→ WHAT THIS TASK INVOLVES
Your answer should be one number: how many lines of the data include the string "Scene"?

→ INFORMATION GIVEN
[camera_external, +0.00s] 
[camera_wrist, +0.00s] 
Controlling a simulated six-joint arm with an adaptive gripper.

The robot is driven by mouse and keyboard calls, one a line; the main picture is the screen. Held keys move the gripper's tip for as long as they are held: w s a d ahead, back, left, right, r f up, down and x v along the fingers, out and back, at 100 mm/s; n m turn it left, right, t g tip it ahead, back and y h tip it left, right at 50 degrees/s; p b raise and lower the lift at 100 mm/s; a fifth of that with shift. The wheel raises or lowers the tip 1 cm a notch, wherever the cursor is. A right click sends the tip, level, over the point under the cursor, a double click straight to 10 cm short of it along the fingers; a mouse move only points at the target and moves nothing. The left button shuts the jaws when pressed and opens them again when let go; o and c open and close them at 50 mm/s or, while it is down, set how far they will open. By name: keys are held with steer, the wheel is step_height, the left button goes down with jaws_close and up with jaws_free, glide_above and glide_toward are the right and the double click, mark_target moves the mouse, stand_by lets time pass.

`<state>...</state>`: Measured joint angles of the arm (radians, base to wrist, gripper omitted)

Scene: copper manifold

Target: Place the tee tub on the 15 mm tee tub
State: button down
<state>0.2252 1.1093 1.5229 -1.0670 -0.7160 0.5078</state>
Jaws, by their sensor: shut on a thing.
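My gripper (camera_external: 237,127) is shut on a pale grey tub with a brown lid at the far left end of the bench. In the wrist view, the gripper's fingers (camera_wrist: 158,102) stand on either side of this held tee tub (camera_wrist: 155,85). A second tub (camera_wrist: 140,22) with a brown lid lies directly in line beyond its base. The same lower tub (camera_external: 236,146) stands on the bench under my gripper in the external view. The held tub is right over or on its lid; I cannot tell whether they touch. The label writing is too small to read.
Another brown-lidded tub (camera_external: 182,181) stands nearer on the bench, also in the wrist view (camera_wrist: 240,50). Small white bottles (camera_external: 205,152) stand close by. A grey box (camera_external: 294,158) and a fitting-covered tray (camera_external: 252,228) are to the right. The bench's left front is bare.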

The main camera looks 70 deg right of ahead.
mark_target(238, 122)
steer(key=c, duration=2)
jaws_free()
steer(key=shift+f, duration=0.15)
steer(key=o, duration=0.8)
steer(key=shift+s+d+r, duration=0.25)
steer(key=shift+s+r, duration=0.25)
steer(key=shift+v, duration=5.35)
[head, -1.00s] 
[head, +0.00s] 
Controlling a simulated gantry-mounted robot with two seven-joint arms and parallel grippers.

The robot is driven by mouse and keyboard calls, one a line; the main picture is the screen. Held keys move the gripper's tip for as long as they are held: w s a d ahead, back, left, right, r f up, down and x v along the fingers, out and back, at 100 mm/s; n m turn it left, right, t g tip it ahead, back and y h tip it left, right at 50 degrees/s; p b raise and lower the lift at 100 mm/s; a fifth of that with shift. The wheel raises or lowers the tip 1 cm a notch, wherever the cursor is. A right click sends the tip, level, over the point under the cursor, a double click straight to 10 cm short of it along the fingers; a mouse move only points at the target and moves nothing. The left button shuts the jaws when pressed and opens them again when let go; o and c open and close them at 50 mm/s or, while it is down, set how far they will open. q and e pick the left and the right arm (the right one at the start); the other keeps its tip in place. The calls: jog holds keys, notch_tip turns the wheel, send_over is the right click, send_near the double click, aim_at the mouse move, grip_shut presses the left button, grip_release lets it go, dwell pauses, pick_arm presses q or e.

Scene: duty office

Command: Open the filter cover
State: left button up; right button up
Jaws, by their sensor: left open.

→ OUTPUT
2